Zur Vermählung des Erbprinzen Wilhelm von Hohenzollern am 27. Juni 1889 zeigte man auf
dem Umzug am Fastnachtsdienstag 1890 die am 24. Februar 1749 stattgefundene Hochzeit des
Erbprinzen Karl Friedrich mit der Gräfin Johanna von Hohenzollern-Bergh. Der Festzug war
von solchem Glanz und von einer solchen Pracht, daß nach dem Urteil der Hohenzollerischen
Volkszeitung keiner der früheren Maskenumzüge mit ihm vergleichbar war. Am Fastnachtsdienstag
1892 wurde eine Riesenfigur »Sigmaringerein« auf einem Wagen durch die Straßen
gezogen, dem Dominos, alte Weiber, Fledermäuse, Zigeuner und andere Masken folgten.
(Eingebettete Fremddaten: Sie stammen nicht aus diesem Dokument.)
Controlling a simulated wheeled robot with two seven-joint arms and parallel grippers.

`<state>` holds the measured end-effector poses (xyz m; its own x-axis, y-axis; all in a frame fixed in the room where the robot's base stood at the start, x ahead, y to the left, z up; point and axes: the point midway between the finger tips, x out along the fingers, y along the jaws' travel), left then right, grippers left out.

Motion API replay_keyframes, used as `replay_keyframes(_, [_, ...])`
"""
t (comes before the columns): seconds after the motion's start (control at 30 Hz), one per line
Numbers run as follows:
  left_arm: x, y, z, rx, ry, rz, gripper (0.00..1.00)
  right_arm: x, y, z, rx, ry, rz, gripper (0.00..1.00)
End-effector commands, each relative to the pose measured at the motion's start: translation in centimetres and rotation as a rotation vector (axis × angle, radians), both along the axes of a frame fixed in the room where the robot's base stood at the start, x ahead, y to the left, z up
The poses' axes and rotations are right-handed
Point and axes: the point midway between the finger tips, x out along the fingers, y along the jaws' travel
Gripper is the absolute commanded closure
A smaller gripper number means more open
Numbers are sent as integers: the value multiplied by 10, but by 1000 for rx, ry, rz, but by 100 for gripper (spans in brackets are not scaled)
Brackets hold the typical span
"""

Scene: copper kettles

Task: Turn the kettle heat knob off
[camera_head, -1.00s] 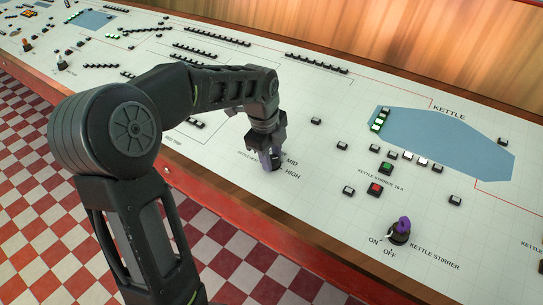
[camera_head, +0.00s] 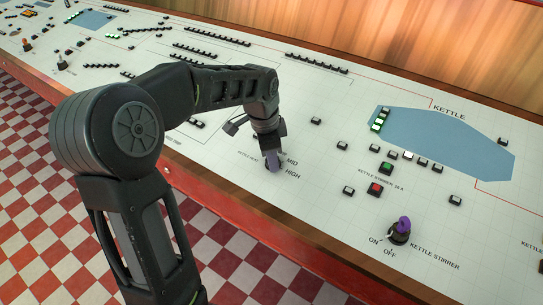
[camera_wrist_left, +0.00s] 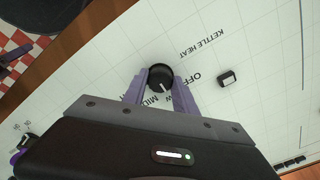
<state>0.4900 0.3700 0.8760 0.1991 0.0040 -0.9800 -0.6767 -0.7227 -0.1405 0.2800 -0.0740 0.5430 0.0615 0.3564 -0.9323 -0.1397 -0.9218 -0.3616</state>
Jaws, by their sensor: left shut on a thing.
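The kettle heat knob (camera_wrist_left: 160,77) is round and black with a white pointer line, on the white panel beside the printed KETTLE HEAT label. In the left wrist view its pointer faces a partly covered word ending in W, between MID and OFF. My left gripper (camera_wrist_left: 162,88) has its purple fingers on either side of the knob and is shut on it. In the head view my left gripper (camera_head: 272,160) points down at the panel beside the MID and HIGH labels, and hides most of the knob. My right gripper is not in view.
A kettle stirrer knob (camera_head: 400,232) with a purple handle stands to the right, near ON and OFF labels. A green button (camera_head: 386,168) and a red button (camera_head: 375,189) sit between. A small square button (camera_wrist_left: 227,78) is close to the heat knob.

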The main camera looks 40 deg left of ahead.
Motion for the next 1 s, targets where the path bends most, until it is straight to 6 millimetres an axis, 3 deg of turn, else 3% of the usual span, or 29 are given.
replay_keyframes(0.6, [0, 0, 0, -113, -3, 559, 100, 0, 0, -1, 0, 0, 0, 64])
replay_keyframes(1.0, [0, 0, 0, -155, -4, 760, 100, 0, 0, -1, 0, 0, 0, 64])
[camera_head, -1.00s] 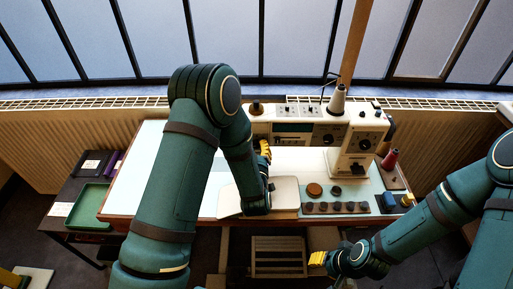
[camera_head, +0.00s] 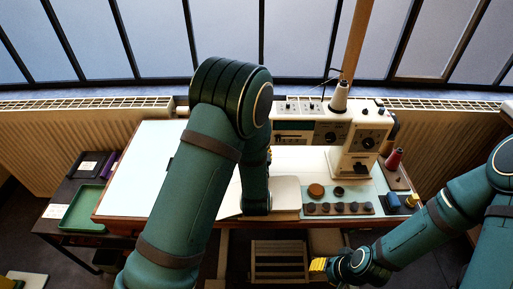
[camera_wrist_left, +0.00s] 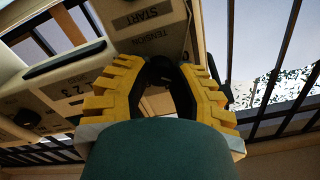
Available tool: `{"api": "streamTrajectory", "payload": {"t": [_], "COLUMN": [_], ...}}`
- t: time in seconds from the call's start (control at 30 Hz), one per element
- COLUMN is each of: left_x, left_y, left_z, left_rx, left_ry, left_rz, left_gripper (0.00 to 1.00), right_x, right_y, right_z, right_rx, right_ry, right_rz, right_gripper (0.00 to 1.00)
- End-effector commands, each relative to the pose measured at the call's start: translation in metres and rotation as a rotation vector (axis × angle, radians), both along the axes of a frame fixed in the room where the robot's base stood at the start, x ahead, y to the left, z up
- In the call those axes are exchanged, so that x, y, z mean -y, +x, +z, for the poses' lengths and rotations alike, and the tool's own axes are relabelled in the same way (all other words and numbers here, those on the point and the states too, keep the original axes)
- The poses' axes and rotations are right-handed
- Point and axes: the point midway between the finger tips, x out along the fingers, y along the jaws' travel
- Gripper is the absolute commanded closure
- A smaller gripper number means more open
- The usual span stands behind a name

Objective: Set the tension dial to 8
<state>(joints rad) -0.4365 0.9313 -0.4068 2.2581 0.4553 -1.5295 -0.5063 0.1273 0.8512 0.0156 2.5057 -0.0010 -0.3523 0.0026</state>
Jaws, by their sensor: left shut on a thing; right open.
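The white sewing machine (camera_head: 293,127) stands at the back of the table, with dark knobs and dials on its front. In the left wrist view, its cream panel (camera_wrist_left: 140,45) shows tilted, with the printed words START and TENSION. My left gripper (camera_wrist_left: 168,62) is shut on the dark tension dial beside the TENSION label; the fingers hide most of the dial, and its setting cannot be read. In the head view my left arm covers that gripper almost wholly. My right gripper (camera_head: 318,265) is open and empty, low in front of the table.
A red thread spool (camera_head: 393,158) stands at the machine's right. A row of dark bobbins (camera_head: 338,208) lies near the front edge of the table. A green tray (camera_head: 84,208) sits on a side table at the left. A cream thread cone (camera_head: 339,97) tops the machine.

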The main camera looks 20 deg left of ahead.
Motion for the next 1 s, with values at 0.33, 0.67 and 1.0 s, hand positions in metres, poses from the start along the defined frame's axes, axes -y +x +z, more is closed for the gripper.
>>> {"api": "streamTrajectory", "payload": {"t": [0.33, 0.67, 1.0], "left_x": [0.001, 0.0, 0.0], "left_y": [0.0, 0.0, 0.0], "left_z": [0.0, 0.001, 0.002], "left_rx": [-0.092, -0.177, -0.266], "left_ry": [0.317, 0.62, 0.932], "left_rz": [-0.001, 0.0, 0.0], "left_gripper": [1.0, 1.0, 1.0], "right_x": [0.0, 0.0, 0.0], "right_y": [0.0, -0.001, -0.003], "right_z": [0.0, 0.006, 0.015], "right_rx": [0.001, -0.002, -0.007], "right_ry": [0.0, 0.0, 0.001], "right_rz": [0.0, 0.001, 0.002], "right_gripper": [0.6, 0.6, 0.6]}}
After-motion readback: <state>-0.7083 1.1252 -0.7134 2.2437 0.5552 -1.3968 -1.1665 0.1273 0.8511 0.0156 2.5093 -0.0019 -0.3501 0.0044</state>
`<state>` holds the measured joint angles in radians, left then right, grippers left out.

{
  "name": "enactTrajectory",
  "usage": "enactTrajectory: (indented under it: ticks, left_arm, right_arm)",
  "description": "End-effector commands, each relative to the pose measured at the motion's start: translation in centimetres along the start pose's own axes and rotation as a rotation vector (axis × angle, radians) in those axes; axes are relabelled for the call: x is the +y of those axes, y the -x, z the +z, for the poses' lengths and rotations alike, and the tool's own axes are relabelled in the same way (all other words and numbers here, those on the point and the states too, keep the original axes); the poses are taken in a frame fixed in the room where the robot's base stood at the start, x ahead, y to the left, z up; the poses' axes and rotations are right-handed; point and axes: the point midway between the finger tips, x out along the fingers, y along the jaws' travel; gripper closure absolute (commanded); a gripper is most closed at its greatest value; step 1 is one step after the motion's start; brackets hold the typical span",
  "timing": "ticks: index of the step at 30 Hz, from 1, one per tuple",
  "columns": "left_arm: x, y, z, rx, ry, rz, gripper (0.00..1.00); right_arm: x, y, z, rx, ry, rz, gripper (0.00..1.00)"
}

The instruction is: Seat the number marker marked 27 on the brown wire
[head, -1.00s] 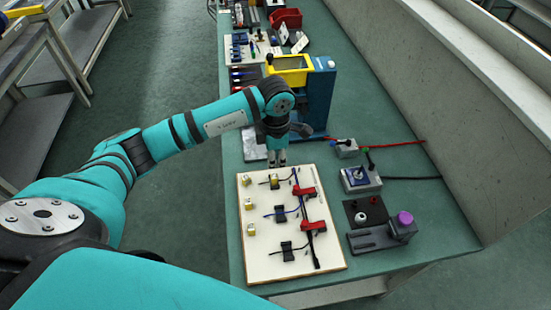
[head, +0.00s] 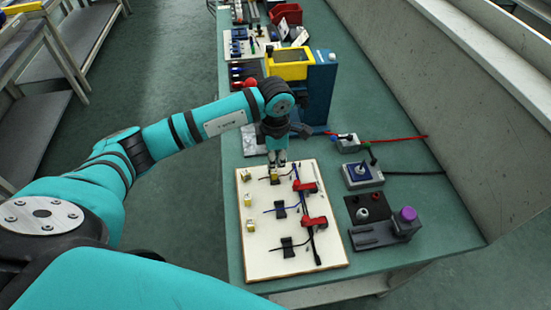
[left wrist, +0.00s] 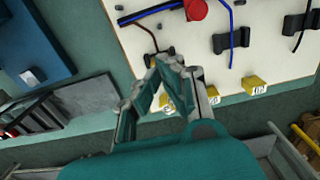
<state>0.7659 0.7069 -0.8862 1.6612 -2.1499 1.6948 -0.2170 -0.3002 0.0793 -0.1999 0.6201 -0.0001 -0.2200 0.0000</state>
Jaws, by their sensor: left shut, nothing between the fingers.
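My left gripper (head: 277,167) is shut and empty, low over the far part of the cream board (head: 262,265). Its shut fingers also show in the left wrist view (left wrist: 165,75). A yellow marker (head: 275,182) shows just below the fingertips, by the far black clip; contact cannot be told. A short dark wire, brownish in the left wrist view (left wrist: 150,37), runs at that clip. Three more yellow markers stand along the board's left side: far (head: 246,175), middle (head: 248,202) and near (head: 250,226). Their numbers are too small to read. My right gripper is out of view.
A middle clip (head: 280,209) with a blue wire and a near black clip (head: 287,247) lie on the board. Red clamps (head: 314,222) hold a dark wire bundle. A grey fixture with a purple knob (head: 407,214) stands right, and a blue-yellow machine (head: 318,90) behind.

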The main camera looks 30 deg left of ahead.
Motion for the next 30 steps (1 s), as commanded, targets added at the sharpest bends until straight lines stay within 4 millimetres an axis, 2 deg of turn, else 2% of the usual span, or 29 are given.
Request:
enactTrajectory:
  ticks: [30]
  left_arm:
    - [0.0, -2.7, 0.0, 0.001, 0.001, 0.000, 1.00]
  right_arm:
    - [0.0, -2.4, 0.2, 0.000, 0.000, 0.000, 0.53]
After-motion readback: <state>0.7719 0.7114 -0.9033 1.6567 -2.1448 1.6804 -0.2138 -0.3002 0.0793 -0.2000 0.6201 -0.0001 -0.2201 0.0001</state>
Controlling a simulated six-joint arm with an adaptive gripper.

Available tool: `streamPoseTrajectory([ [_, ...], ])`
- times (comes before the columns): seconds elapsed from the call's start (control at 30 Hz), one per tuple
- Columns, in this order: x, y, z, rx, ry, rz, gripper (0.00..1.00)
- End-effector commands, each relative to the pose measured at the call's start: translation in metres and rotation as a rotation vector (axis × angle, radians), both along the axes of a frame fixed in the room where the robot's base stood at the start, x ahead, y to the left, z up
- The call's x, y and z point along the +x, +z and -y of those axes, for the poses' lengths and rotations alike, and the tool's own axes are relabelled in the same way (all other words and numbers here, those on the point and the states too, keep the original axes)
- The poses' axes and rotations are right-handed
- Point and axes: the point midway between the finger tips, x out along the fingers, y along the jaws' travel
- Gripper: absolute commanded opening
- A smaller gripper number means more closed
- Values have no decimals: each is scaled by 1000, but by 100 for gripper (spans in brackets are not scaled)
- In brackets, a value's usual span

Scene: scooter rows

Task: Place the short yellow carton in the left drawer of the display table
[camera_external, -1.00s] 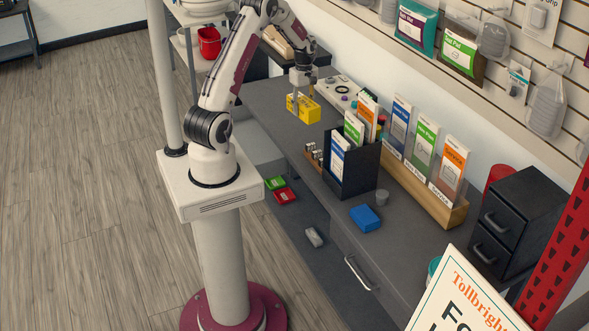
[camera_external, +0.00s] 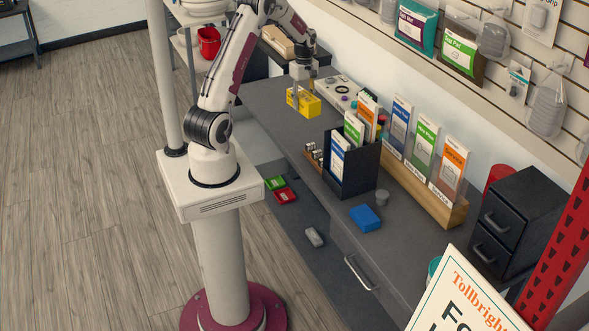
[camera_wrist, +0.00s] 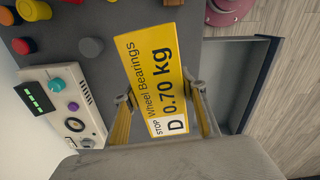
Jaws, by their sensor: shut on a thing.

Auch anläßlich der am 10. Januar 1893 stattgefundenen Hochzeit des Kronprinzen Ferdinand
von Rumänien, Prinzen von Hohenzollern, mit der Prinzessin Maria von Großbritannien und
Irland fand am Fastnachtsdienstag wieder ein großer historischer Bräutlingsumzug statt. Zur
Bräutlingsfeier des Prinzen Karl, des jüngsten Sohnes des Fürsten Leopold, der sich am 28. Mai
1894 mit seiner Cousine, der Prinzessin Josefine von Belgien vermählt hatte, verzichtete man zwar
auf einen Festumzug, führte dafür aber am Fastnachtsdienstag 1895 eine große schwäbische
Bauernhochzeit unter dem Titel »Die Hochzeit des Wentelbauern Hansjörg mit dem Bärbele
vom Burghof« auf.

1900 wurde wieder ein Fastnachtszug zur Bräutlingsfeier veranstaltet. Dabei wurden auf drei
Wagen drei verschiedene Zeitalter der Sigmaringer Fastnacht vorgeführt: Auf dem ersten Wagen
war die Fastnacht in ihrer höchsten Blüte mit Harlekins und anderen Masken dargestellt, auf dem
zweiten befand sich das Sinnbild der damaligen Fastnacht, des Prinzen Carneval, der als kranker
Mann von Dr. Eisenbart mit Eisbeutel und Medikamenten behandelt wurde; auf dem dritten
Wagen schließlich befand sich der »Sigmaringer letzte Hoffnung«, dargestellt durch maskierte
Kinder als Samen für das hoffentlich kommende Sigmaringer Maskenleben. Das Thema für den
Umzug 1901 war die »Enthüllung eines Denkmals des Prinzen Carneval«. Im nachfolgenden Jahr
wurde am Fastnachtsdienstag eine Aufführung mit dem Thema »Gefangennahme, Verurteilung
und Hinrichtung des berüchtigten Sigmaringer Kastengeists« gezeigt. Am Fastnachtsdienstag
1904 veranstaltete der Bürgerverein eine Zigeunerhochzeit.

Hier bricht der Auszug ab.